### Direction
Repeat the line that contains "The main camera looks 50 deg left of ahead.", the line that contains "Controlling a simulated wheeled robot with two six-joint", and all lines between them, exactly and with no other lines.

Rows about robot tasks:

┄┄┄┄┄┄┄┄┄┄

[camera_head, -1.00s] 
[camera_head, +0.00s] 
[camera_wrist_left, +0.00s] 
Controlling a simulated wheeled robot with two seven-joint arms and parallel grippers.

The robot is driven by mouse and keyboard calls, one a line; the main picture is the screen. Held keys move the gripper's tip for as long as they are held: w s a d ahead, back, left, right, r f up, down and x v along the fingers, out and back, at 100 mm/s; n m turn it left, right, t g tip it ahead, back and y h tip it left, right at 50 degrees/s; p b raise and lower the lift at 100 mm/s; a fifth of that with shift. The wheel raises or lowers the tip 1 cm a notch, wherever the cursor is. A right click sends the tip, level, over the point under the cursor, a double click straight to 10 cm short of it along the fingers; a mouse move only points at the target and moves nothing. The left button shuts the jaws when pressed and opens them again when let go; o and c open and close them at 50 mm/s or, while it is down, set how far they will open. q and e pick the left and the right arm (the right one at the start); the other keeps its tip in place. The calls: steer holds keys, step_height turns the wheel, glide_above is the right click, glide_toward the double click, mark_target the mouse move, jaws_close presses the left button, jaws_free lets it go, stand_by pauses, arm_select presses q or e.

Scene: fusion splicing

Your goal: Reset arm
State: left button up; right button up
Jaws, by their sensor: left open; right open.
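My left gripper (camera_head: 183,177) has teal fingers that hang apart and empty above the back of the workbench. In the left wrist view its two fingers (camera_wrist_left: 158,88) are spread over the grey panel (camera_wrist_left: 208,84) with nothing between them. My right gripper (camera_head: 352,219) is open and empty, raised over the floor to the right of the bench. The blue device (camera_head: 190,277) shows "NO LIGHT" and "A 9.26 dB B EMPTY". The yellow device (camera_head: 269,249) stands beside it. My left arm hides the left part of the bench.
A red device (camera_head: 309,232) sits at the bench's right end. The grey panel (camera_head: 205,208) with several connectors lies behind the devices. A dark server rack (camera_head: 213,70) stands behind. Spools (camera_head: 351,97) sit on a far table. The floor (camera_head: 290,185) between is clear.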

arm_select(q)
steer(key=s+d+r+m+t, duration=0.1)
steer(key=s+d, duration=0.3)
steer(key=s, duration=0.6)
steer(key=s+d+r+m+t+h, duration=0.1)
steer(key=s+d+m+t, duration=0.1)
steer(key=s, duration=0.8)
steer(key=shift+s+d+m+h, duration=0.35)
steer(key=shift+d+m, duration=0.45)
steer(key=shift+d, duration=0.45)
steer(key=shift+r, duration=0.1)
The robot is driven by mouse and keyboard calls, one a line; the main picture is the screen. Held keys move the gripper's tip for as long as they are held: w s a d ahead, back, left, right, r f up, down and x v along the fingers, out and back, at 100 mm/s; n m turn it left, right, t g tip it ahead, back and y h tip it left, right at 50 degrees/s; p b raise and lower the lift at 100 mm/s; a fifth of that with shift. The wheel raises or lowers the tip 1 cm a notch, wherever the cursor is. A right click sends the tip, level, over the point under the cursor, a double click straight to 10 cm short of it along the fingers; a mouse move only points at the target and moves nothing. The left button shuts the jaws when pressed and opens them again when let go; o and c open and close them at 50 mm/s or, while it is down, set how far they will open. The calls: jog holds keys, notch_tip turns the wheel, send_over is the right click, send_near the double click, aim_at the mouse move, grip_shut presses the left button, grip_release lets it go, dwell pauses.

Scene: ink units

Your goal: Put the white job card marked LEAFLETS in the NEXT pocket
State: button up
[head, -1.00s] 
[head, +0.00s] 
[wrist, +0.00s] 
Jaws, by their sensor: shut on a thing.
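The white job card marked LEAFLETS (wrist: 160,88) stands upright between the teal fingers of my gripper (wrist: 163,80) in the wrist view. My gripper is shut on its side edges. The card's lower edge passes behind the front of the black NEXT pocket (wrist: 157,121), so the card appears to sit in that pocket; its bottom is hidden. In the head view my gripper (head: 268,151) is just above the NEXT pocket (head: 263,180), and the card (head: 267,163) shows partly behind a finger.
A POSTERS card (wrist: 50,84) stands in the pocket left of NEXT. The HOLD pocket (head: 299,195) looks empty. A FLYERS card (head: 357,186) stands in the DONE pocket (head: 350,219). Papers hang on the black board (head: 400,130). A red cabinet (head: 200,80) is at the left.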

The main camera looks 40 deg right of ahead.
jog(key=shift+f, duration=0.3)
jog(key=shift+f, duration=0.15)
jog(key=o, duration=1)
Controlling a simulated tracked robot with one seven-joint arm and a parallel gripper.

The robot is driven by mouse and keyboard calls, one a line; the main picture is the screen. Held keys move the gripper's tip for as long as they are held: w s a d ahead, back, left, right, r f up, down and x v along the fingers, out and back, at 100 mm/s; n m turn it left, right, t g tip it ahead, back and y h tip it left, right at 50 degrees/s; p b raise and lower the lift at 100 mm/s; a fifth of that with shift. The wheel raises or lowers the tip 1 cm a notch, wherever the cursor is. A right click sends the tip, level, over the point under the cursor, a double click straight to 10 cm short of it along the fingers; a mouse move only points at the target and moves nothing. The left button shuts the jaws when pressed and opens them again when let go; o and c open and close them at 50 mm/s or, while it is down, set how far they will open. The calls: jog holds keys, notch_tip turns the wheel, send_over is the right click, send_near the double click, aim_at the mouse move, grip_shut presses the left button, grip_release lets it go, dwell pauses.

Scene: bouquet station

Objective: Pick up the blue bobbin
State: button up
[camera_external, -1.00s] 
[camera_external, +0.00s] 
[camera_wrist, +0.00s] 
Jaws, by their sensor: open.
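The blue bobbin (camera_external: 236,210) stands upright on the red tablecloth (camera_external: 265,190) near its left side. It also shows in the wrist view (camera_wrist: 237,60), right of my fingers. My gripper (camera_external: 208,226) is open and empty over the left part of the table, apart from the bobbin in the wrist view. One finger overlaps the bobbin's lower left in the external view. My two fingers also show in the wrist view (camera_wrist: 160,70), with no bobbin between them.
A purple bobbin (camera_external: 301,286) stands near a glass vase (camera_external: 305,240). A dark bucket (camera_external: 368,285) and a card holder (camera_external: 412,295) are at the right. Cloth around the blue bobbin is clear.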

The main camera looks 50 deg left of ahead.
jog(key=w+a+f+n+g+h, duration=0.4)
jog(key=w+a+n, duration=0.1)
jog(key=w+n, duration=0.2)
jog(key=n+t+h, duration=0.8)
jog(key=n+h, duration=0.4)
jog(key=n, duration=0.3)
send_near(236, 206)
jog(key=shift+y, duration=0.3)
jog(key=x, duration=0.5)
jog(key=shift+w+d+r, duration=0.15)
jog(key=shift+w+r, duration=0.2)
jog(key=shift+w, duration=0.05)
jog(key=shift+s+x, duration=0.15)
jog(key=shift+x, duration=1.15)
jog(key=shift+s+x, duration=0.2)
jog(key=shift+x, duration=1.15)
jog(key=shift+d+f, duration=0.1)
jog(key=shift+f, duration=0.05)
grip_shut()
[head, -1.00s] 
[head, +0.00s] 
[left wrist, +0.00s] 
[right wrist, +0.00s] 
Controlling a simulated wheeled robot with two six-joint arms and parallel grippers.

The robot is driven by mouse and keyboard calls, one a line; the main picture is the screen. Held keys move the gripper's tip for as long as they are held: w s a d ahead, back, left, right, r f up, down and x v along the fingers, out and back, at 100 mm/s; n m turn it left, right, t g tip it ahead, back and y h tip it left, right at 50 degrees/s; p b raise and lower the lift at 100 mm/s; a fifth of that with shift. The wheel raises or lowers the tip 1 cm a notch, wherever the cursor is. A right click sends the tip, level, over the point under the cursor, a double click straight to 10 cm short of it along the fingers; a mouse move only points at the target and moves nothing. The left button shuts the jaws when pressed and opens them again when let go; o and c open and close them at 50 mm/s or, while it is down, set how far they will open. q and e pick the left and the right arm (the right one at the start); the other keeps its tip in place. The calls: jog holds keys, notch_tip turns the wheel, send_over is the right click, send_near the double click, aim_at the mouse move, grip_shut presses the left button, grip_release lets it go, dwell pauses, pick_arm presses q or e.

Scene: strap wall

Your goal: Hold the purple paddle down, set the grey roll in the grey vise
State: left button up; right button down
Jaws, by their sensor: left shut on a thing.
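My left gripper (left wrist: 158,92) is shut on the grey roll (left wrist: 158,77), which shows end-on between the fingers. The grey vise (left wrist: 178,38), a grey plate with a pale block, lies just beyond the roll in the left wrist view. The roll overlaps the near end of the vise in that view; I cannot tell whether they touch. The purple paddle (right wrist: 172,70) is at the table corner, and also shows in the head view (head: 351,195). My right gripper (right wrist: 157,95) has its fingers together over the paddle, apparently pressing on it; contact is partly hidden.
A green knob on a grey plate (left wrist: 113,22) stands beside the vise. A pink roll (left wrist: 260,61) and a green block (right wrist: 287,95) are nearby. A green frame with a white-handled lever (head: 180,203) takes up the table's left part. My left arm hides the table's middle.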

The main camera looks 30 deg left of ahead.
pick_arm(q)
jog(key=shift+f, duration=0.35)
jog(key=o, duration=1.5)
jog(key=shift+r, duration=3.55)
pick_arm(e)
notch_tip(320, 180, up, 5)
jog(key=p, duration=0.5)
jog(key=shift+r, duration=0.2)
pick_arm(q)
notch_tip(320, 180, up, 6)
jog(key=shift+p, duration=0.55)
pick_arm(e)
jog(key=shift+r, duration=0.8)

┄┄┄┄┄┄┄┄┄┄

### Result of the exercise
The main camera looks 50 deg left of ahead.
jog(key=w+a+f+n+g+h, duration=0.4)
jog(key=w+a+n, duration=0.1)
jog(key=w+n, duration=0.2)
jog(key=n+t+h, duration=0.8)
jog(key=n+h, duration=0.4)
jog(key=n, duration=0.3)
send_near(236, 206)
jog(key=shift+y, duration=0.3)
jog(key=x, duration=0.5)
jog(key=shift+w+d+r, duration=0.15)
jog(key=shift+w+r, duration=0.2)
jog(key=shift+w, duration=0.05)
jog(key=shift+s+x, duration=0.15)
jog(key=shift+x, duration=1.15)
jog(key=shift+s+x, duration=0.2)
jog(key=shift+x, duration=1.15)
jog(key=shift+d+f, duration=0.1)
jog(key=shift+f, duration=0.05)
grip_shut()
[head, -1.00s] 
[head, +0.00s] 
[left wrist, +0.00s] 
[right wrist, +0.00s] 
Controlling a simulated wheeled robot with two six-joint arms and parallel grippers.

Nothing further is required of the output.